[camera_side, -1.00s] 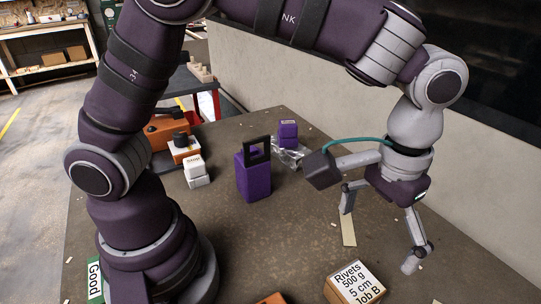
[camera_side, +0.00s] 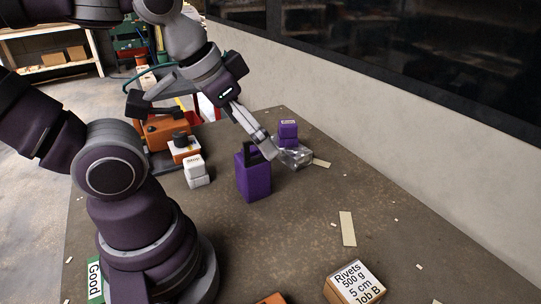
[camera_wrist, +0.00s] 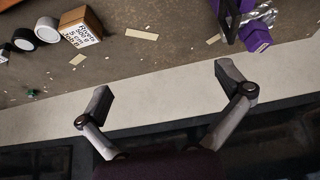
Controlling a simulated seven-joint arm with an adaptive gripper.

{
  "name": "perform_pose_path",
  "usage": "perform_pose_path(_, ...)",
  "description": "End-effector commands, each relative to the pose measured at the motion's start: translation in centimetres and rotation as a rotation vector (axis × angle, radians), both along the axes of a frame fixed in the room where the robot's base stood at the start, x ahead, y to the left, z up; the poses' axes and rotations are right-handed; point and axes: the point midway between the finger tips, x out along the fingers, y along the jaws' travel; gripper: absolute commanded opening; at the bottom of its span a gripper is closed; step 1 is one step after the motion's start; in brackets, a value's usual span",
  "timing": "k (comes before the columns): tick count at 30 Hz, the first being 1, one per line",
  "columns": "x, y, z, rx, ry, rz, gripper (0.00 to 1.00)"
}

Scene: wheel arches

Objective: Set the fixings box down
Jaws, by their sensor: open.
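A cardboard box (camera_side: 353,284) with a white label reading "Rivets 500 g 5 cm Job B" rests on the bench at the front of the side view. It also shows at the upper left of the wrist view (camera_wrist: 80,26). My gripper (camera_side: 264,148) is at the far part of the bench, by the black handle of a purple box (camera_side: 253,178); the side view does not settle the gap between them. In the wrist view my gripper (camera_wrist: 163,86) has its fingers spread wide with nothing between them.
A smaller purple box (camera_side: 288,133) stands by crumpled clear wrap (camera_side: 293,156) near the wall (camera_side: 400,145). A white box (camera_side: 196,170) and an orange case (camera_side: 165,133) are left of the handled box. The middle bench is mostly clear.

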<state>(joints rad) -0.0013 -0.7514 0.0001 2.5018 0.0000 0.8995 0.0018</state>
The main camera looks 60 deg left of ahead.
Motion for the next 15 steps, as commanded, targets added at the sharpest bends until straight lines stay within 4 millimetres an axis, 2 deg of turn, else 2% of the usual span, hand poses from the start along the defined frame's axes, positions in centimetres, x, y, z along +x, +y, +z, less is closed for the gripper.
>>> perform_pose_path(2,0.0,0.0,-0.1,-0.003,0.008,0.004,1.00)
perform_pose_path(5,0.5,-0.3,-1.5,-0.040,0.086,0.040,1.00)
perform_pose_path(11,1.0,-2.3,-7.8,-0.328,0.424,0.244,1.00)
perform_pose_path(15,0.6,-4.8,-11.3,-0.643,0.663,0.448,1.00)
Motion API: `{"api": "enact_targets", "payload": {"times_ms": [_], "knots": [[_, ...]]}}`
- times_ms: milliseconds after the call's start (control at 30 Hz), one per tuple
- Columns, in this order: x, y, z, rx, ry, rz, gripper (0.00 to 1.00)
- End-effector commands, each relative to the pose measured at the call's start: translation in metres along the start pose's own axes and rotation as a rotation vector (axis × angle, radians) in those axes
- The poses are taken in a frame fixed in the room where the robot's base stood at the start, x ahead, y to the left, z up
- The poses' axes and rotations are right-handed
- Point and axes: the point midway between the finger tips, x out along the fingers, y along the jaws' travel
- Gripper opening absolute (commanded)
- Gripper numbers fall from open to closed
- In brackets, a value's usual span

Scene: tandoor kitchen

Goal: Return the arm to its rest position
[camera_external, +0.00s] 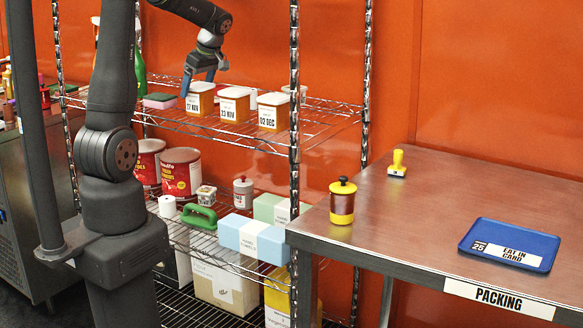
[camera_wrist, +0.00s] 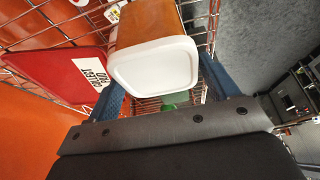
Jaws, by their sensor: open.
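My gripper (camera_external: 187,86) is over the left part of the upper wire shelf, beside the left end of a row of white-lidded orange tubs. Its blue fingers are apart. In the wrist view, the white lid of a tub (camera_wrist: 153,66) lies close in front of and partly between the fingers, and I cannot tell if they touch it. The leftmost tub (camera_external: 199,99) reads 27 NOV. The middle tub (camera_external: 233,104) and the right tub (camera_external: 273,111) stand upright in line with it. My upper arm reaches in from the top.
A wire rack post (camera_external: 294,130) stands right of the tubs. Below are red cans (camera_external: 181,172) and a blue-white box (camera_external: 251,238). A red labelled board (camera_wrist: 60,72) is near the fingers.

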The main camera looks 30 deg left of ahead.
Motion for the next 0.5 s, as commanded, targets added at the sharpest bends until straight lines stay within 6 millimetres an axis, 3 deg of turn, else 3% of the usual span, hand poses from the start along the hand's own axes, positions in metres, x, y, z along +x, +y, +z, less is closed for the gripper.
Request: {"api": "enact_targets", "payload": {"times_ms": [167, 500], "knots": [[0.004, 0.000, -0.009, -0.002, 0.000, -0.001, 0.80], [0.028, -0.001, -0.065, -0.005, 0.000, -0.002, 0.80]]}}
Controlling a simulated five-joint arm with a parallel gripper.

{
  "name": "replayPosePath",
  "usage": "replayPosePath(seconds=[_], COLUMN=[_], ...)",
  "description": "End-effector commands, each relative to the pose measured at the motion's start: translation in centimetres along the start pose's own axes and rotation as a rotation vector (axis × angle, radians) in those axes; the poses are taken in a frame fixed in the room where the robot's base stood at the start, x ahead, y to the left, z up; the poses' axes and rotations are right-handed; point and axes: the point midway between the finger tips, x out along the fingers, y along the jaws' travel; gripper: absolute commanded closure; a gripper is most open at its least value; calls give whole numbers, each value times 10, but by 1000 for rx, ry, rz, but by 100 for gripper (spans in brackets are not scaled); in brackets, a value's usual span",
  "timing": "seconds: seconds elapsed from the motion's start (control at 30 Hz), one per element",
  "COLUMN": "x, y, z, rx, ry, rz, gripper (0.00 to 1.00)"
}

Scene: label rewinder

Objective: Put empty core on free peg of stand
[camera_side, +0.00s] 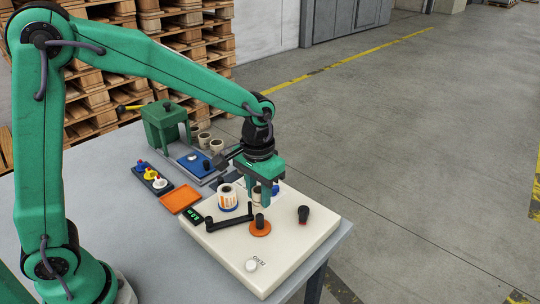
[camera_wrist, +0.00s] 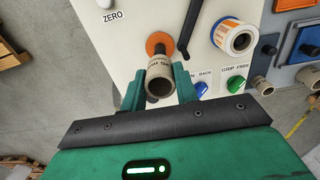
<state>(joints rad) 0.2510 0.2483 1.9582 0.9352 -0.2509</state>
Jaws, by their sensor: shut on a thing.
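My gripper (camera_side: 265,192) is shut on the empty core (camera_wrist: 160,84), a beige cardboard tube with printing on its side. In the wrist view it sits between my two green fingers (camera_wrist: 160,90), its open end facing the camera. In the side view the core is mostly hidden behind my fingers, above the cream machine top. Beyond it stands a dark spindle on an orange disc (camera_wrist: 160,42). The grey and blue stand (camera_side: 193,163) lies behind the machine, with a short dark peg (camera_side: 207,165) that looks bare. Beige cores (camera_side: 203,139) stand beside it.
An orange tray (camera_side: 181,197), a dark rack of coloured knobs (camera_side: 152,178) and a green press (camera_side: 165,122) stand at left.

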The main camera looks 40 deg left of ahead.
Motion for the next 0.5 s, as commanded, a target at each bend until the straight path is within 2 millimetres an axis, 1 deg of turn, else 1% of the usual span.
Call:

**WORK TO DO:** Filter the entries above down to the lines containing the word "Objective".

**TASK SOLUTION:**
Objective: Set the fixings box down
Objective: Put empty core on free peg of stand

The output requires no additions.